Hence, ${{e}^{\dfrac{\pi }{2}i}}.{{e}^{3\dfrac{\pi }{2}i}}={{e}^{\dfrac{\pi }{2}i}}\times {{e}^{3\dfrac{\pi }{2}i}}$
As we have find the values of ${{e}^{\dfrac{\pi }{2}i}}$ and ${{e}^{3\dfrac{\pi }{2}i}}$, so we will put their values in the above equation, we get
$\Rightarrow {{e}^{\dfrac{\pi }{2}i}}.{{e}^{3\dfrac{\pi }{2}i}}={{e}^{\dfrac{\pi }{2}i}}\times {{e}^{3\dfrac{\pi }{2}i}}=i\times \left( -i \right)$
$\Rightarrow {{e}^{\dfrac{\pi }{2}i}}.{{e}^{3\dfrac{\pi }{2}i}}=-i\times i=-{{i}^{2}}$
As we know that ${{i}^{2}}=-1$, using this in the above equation, we get
$\Rightarrow {{e}^{\dfrac{\pi }{2}i}}.{{e}^{3\dfrac{\pi }{2}i}}=-{{i}^{2}}=-(-1)$
$\Rightarrow {{e}^{\dfrac{\pi }{2}i}}.{{e}^{3\dfrac{\pi }{2}i}}=1$

So, the trigonometric form of ${{e}^{\dfrac{\pi }{2}i}}.{{e}^{3\dfrac{\pi }{2}i}}$ is 1.

Note: At the time of solving this type of question, we should remember some value of trigonometric functions like sin, cos, etc. at angles $\dfrac{\pi }{2}$, $\pi$, $\dfrac{3\pi }{2}$, and $2\pi$.
$\cos \dfrac{\pi }{2}=0$; $\sin \dfrac{\pi }{2}=1$
$\cos \pi =-1$; $\sin \pi =0$
$\cos \dfrac{3\pi }{2}=0$; $\sin \dfrac{3\pi }{2}=-1$
$\cos 2\pi =1=\cos 0$; $\sin 2\pi =0=\sin 0$
Remember the above formulas to solve this type of question easily.
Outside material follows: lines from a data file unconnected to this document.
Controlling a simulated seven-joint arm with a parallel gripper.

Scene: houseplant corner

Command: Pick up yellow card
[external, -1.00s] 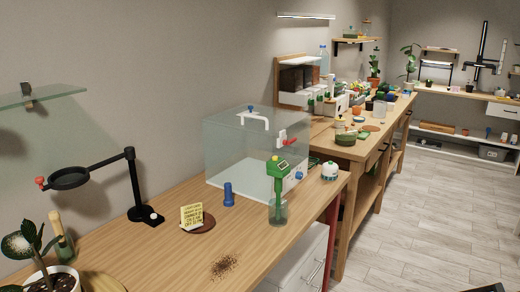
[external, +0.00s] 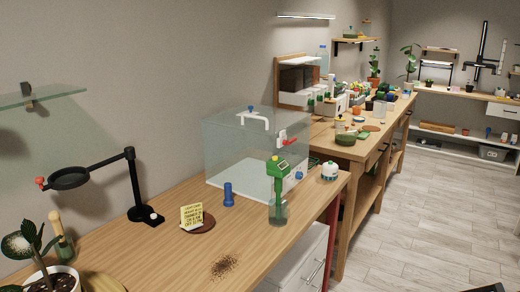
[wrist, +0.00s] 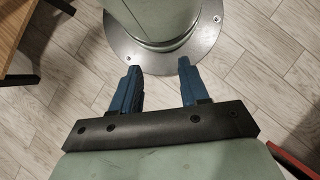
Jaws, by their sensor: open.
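The yellow card (external: 191,216) stands upright, leaning slightly, with dark printed lines on it. Its foot is at a round brown disc (external: 205,224) on the wooden table. My gripper (wrist: 160,72) shows only in the wrist view, with two blue fingers apart and nothing between them. Below it in that view are my round grey base plate and the floor. The card is not in the wrist view, and my gripper is not in the external view, so their distance cannot be told.
A blue cylinder (external: 228,194) stands right of the card. Behind is a clear box (external: 250,150). A green-topped tool stands in a glass (external: 278,213) to the right. A black stand (external: 133,185) is at left, and dark crumbs (external: 223,266) lie in front.

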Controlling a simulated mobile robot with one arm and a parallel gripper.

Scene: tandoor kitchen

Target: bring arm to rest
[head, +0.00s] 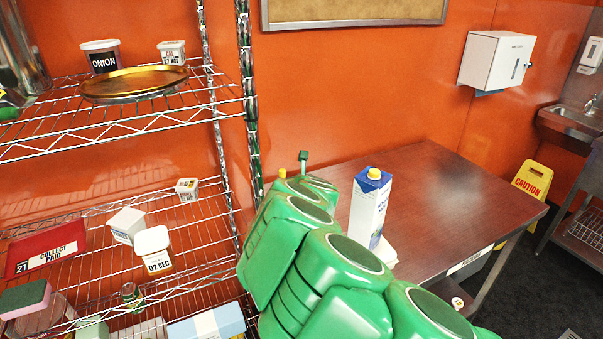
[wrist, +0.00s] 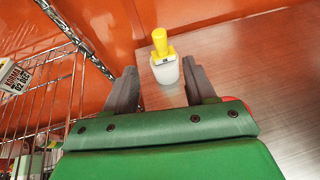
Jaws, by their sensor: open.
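My gripper (wrist: 160,68) is open in the wrist view, with its two dark grey fingers apart and nothing held. A small white bottle with a yellow top (wrist: 165,66) stands on the metal table (wrist: 265,75) and shows between the fingers, touching neither; how far beyond the tips it is, I cannot tell. In the head view my green arm reaches from the bottom right up towards the table's left end beside the shelf. My gripper's fingers are hidden there behind the arm.
A blue and white carton (head: 368,208) stands on the table close beside my arm. The table's right part is clear. A yellow caution sign (head: 533,185) stands beyond it.

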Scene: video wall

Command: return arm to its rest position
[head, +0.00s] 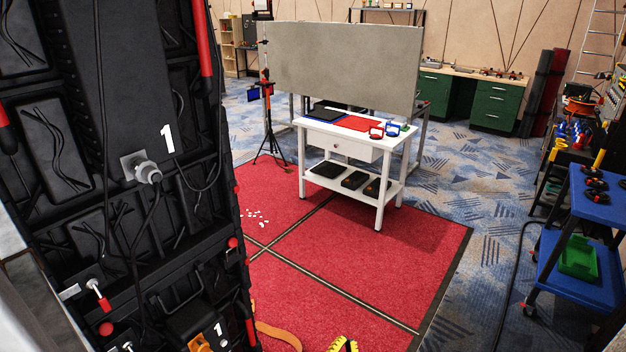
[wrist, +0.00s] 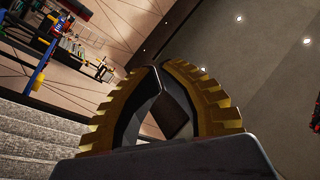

We can solve this question using an alternate method.
Using the formula ${{e}^{a}}\times {{e}^{b}}={{e}^{a+b}}$, we can write ${{e}^{\dfrac{\pi }{2}i}}.{{e}^{3\dfrac{\pi }{2}i}}$ as
${{e}^{\dfrac{\pi }{2}i}}.{{e}^{3\dfrac{\pi }{2}i}}={{e}^{\dfrac{\pi }{2}i+3\dfrac{\pi }{2}i}}$
$\Rightarrow {{e}^{\dfrac{\pi }{2}i}}.{{e}^{3\dfrac{\pi }{2}i}}={{e}^{\dfrac{\left( 3+1 \right)\pi }{2}i}}={{e}^{\dfrac{4\pi }{2}i}}$
$\Rightarrow {{e}^{\dfrac{\pi }{2}i}}.{{e}^{3\dfrac{\pi }{2}i}}={{e}^{2\pi i}}$
Now, using the formula ${{e}^{ix}}=\cos x+i\sin x$ in the above equation, we can write
$\Rightarrow {{e}^{2\pi i}}=\cos 2\pi +i\sin 2\pi$
As we know that $\sin 2\pi =0$ and $\cos 2\pi =1$. So, the above equation can be written as
$\Rightarrow {{e}^{2\pi i}}=1+i\times 0=1$
Hence, we get the same value from this method too. So, one can use this method also.